• **SUPPLIED INFORMATION**:
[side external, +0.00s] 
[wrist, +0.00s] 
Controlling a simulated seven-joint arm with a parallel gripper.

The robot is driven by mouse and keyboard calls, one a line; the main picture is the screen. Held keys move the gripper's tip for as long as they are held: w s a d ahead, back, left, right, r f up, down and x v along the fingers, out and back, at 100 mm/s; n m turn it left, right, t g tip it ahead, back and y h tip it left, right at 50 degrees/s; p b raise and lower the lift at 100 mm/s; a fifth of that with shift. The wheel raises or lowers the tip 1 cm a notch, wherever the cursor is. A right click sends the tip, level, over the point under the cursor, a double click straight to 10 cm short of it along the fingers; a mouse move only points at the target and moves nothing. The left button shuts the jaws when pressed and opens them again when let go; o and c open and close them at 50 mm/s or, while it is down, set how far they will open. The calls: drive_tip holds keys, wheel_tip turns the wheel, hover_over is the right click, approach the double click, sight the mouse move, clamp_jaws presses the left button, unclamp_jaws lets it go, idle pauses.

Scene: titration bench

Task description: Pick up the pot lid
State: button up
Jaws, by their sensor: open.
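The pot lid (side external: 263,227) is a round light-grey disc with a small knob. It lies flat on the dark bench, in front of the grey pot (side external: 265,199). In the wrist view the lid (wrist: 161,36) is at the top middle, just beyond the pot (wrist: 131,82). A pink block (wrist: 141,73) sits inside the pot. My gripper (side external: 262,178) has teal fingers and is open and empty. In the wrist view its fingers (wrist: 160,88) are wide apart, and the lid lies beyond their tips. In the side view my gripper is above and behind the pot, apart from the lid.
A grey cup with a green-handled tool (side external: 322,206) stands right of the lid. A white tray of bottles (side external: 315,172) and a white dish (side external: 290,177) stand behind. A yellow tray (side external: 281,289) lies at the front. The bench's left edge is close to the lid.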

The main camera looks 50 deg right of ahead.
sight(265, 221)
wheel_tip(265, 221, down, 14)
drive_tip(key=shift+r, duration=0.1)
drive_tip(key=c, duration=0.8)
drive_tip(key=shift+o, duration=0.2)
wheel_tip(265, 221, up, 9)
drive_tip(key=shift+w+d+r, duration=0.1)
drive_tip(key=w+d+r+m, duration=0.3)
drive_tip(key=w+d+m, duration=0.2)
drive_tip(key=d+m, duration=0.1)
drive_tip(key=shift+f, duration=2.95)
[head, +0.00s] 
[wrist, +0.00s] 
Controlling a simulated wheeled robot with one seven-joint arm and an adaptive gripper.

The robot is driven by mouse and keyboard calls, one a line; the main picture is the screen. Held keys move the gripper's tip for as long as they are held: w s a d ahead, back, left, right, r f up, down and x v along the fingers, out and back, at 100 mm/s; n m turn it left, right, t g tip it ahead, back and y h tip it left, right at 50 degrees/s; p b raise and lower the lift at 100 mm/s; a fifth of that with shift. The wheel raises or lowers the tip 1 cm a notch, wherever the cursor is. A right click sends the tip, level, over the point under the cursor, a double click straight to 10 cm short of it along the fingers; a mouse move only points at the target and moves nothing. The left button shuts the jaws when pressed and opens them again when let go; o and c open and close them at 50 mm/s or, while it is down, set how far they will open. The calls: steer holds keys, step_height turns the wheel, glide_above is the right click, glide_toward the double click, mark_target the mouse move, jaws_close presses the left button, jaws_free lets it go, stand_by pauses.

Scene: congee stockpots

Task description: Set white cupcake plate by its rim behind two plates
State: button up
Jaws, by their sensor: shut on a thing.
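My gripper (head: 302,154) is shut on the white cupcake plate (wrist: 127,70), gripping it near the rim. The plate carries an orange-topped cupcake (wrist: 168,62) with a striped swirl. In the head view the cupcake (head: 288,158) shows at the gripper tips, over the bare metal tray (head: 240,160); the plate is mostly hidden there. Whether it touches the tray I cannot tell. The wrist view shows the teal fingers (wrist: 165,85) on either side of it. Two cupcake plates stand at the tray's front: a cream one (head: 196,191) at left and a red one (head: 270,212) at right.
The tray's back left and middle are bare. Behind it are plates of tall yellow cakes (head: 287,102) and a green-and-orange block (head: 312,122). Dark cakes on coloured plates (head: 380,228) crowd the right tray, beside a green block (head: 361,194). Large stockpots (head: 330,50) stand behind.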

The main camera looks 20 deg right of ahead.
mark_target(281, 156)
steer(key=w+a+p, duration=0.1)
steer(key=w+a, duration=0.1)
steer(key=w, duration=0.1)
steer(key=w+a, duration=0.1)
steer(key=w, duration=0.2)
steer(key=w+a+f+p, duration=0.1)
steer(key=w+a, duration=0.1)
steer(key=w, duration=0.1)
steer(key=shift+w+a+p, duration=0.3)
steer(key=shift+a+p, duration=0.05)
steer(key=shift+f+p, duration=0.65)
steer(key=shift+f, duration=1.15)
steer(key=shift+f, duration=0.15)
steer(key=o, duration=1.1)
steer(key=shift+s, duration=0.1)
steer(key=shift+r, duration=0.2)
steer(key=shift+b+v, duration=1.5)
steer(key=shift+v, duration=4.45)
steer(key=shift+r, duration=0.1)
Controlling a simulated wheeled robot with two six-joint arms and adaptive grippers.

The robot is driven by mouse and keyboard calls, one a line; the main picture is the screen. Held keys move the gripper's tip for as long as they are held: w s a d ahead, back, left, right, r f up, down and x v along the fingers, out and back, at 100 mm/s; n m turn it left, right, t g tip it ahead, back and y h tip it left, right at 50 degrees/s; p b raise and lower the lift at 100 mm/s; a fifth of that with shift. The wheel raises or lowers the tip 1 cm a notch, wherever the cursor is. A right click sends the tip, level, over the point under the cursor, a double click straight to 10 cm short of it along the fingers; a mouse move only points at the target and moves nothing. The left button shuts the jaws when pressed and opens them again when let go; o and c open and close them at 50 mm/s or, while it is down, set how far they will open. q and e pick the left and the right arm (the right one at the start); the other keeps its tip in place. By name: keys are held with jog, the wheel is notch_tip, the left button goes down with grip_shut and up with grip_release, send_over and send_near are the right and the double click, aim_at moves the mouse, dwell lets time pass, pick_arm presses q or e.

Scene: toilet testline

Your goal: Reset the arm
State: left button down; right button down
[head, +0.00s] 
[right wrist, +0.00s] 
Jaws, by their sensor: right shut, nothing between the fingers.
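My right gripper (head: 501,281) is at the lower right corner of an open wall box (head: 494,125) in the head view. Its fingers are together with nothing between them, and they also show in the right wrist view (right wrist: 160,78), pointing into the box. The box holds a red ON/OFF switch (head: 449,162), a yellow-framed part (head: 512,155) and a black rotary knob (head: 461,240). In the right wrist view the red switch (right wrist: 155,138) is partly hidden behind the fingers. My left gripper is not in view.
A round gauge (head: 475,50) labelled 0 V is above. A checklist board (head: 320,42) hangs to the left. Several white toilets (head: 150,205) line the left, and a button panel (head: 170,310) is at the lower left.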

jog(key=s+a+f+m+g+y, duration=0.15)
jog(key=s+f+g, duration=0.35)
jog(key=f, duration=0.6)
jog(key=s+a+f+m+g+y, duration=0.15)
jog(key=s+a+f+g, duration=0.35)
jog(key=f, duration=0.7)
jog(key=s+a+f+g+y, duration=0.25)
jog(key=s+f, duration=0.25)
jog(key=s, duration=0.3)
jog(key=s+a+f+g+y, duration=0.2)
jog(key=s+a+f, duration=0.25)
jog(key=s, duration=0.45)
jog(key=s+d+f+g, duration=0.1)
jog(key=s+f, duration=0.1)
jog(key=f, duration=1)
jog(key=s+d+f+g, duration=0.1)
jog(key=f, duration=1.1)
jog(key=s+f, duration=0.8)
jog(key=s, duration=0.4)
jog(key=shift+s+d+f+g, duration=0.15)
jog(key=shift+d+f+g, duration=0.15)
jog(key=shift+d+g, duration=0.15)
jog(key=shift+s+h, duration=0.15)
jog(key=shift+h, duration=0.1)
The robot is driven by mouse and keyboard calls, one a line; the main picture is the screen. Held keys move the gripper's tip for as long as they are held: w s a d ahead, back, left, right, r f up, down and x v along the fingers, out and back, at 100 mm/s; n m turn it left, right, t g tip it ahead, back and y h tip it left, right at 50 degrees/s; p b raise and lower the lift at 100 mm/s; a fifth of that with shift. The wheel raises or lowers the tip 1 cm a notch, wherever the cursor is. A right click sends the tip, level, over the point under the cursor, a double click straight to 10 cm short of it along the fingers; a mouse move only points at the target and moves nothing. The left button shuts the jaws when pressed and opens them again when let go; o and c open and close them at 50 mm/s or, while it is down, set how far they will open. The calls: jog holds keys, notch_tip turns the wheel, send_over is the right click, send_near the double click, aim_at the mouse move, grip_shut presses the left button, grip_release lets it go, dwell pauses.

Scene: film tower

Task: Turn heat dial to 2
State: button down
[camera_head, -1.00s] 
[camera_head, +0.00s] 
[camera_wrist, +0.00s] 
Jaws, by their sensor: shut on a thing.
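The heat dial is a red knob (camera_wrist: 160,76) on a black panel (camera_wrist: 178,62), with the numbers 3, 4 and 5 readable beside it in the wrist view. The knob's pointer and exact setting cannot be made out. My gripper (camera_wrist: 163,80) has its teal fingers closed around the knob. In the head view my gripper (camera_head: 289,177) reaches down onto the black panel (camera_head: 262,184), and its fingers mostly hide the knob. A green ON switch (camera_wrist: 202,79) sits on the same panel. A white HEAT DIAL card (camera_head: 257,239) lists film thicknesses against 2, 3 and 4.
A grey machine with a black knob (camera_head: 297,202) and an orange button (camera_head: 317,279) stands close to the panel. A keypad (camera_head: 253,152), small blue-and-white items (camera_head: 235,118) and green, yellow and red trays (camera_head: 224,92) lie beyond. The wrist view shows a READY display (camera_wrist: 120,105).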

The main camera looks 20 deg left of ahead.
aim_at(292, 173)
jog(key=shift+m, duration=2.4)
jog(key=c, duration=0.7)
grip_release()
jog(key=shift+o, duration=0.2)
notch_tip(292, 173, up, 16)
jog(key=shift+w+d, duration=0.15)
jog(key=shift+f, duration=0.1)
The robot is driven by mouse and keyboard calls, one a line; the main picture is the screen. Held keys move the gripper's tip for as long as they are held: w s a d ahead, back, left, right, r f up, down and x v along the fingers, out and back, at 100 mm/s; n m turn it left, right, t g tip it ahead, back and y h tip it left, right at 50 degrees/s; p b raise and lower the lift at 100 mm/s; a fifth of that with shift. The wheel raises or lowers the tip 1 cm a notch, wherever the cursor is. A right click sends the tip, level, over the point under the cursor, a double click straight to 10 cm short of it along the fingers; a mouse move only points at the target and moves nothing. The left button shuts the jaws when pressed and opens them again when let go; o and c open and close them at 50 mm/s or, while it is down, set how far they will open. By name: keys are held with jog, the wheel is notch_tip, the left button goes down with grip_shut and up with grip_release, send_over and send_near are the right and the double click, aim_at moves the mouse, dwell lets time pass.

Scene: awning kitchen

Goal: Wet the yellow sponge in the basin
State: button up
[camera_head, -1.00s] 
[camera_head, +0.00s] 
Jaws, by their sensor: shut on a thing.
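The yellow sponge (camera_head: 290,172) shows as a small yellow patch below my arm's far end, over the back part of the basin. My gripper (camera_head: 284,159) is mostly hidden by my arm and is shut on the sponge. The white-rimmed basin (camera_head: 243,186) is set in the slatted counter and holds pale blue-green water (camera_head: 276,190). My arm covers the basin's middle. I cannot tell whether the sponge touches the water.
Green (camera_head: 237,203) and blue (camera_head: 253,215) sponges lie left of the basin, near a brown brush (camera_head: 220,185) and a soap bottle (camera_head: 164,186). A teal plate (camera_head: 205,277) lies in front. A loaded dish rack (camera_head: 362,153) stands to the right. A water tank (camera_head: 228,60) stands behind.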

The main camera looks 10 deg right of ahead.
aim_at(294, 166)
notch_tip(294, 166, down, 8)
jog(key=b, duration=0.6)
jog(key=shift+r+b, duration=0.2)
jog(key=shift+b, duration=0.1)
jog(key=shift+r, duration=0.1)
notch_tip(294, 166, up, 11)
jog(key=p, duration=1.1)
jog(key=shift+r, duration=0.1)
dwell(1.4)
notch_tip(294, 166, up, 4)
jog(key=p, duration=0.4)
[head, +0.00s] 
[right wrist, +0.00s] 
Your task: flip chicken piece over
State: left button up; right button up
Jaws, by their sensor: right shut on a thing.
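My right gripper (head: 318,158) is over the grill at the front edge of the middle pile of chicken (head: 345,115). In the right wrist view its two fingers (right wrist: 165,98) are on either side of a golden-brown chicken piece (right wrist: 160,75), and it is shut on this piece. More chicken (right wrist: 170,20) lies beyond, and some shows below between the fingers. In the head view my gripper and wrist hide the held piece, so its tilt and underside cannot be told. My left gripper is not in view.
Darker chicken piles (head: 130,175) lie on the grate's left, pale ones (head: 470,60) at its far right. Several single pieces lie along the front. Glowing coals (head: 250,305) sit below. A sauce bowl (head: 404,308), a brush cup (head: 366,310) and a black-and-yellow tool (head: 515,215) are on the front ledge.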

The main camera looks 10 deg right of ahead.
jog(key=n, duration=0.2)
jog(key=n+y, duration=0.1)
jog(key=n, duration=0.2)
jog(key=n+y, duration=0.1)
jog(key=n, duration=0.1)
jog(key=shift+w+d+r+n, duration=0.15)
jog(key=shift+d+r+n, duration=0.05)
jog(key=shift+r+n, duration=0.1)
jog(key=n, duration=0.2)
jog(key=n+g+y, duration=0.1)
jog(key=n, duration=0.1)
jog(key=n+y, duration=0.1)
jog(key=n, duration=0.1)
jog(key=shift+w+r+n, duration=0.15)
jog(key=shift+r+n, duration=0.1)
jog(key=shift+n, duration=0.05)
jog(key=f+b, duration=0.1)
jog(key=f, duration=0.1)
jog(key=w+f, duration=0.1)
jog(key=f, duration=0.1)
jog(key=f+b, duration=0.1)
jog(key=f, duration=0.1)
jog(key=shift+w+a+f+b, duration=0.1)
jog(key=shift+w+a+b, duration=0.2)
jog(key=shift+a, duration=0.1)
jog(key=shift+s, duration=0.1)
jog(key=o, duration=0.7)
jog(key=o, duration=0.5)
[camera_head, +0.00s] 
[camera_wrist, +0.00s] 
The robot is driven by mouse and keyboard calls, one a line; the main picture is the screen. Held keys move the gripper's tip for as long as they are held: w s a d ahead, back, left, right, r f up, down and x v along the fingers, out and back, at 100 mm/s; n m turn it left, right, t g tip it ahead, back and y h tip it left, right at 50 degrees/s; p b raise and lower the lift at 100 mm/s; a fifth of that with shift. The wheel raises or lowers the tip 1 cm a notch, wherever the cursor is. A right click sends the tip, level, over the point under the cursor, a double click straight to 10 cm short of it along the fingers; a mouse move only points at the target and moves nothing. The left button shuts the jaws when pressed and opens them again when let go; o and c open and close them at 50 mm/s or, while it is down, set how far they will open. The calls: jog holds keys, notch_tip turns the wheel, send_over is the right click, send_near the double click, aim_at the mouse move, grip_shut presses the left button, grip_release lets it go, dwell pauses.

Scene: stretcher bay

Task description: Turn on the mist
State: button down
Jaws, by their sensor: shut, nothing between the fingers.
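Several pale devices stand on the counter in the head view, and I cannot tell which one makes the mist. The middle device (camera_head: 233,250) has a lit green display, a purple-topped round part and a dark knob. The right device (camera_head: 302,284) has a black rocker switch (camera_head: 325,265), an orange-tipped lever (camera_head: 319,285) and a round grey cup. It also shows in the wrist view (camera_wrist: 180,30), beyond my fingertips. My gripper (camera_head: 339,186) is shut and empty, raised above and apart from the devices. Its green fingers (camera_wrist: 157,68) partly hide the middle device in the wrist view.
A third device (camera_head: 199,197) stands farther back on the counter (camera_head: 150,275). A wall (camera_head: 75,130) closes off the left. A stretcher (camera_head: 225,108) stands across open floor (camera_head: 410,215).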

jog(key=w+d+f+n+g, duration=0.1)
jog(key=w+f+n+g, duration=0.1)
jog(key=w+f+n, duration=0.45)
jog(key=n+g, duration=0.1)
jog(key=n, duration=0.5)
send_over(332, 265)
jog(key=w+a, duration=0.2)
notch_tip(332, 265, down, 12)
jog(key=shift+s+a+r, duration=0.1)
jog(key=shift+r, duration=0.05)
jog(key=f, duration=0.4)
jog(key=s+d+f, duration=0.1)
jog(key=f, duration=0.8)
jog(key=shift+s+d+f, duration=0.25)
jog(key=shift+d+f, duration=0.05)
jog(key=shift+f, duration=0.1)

• **WRITTEN TASK**: Copy exactly the lines from the line with "The main camera looks 20 deg right of ahead." up to and including the line with "Controlling a simulated wheeled robot with two", and no other lines.

• **EXERCISE OUTPUT**:
The main camera looks 20 deg right of ahead.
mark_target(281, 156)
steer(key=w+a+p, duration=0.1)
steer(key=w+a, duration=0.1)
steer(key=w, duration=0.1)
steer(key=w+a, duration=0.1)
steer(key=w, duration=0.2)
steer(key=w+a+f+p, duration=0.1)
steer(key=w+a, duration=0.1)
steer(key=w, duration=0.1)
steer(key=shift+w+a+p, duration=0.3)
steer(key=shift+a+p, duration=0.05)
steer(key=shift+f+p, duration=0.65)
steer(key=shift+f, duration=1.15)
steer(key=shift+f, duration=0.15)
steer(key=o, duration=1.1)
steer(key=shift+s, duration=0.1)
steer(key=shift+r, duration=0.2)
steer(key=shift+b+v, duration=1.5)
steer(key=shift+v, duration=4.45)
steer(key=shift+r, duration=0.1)
Controlling a simulated wheeled robot with two six-joint arms and adaptive grippers.

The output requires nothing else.